Material provided ->
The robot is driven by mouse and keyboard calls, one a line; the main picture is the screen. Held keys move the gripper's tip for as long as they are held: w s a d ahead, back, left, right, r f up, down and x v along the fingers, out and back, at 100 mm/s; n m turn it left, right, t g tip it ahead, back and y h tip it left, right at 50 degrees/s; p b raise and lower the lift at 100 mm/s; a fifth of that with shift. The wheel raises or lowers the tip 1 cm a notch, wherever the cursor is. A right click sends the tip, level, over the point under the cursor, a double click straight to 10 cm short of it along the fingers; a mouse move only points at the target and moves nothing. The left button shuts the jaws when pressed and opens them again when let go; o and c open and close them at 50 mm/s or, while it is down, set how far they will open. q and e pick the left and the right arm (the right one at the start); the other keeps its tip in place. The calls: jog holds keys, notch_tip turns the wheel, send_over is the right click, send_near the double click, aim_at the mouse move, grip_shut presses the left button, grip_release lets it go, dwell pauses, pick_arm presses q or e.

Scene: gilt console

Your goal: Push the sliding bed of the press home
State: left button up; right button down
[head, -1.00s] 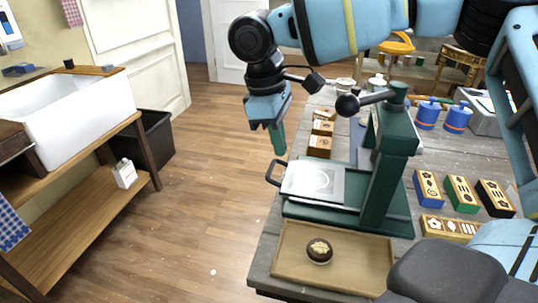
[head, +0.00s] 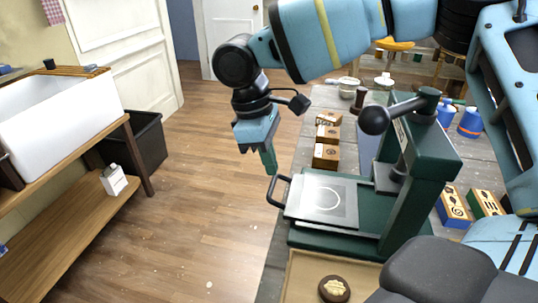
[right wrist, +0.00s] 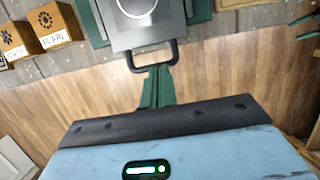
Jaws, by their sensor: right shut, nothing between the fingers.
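The green press (head: 425,165) stands on the grey table with its black-knobbed lever at the top. Its sliding bed (head: 305,210), a grey plate with a pale ring, sticks out to the left over the green base. A dark loop handle (head: 275,190) is on the bed's left end. My right gripper (head: 270,170) is shut and empty, its green fingers pointing down just beside the handle. In the right wrist view the fingertips (right wrist: 160,72) are right at the handle (right wrist: 153,64); I cannot tell whether they touch. The bed (right wrist: 148,25) lies beyond. My left gripper is out of view.
Wooden boxes (head: 326,155) stand behind the press, and coloured boxes (head: 453,208) and blue canisters (head: 470,122) to its right. The floor left of the table is clear.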

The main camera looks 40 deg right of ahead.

Work to complete ->
Exclude the pictures. Write out the remaining data exactly.

Full solution ->
The robot is driven by mouse and keyboard calls, one a line; the main picture is the screen. Held keys move the gripper's tip for as long as they are held: w s a d ahead, back, left, right, r f up, down and x v along the fingers, out and back, at 100 mm/s; n m turn it left, right, t g tip it ahead, back and y h tip it left, right at 50 degrees/s; p b raise and lower the lift at 100 mm/s; a fifth of that with shift. The wheel raises or lowers the tip 1 cm a notch, wherever the cursor is. A right click sends the tip, level, over the point under the cursor, a double click straight to 10 cm short of it along the fingers; a mouse move only points at the target and moves nothing. The left button shuts the jaws when pressed and opens them again when let go; o and c open and close them at 50 mm/s or, while it is down, set how far they will open. q and e pick the left and the right arm (the right one at the start); the other keeps its tip in place. The calls: jog holds keys, notch_tip turns the wheel, send_over is the right click, send_near the double click, aim_at the mouse move, grip_shut presses the left button, grip_release lets it go, dwell pauses, pick_arm presses q or e.

Scene: gilt console

Your goal: Push the sliding bed of the press home
State: left button up; right button down
[head, -1.00s] 
[head, +0.00s] 
[right wrist, +0.00s] 
Jaws, by their sensor: right shut, nothing between the fingers.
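The green press (head: 425,165) stands on the grey table with its black-knobbed lever at the top. Its sliding bed (head: 305,210), a grey plate with a pale ring, sticks out to the left over the green base. A dark loop handle (head: 275,190) is on the bed's left end. My right gripper (head: 270,170) is shut and empty, its green fingers pointing down just beside the handle. In the right wrist view the fingertips (right wrist: 160,72) are right at the handle (right wrist: 153,64); I cannot tell whether they touch. The bed (right wrist: 148,25) lies beyond. My left gripper is out of view.
Wooden boxes (head: 326,155) stand behind the press, and coloured boxes (head: 453,208) and blue canisters (head: 470,122) to its right. The floor left of the table is clear.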

The main camera looks 40 deg right of ahead.

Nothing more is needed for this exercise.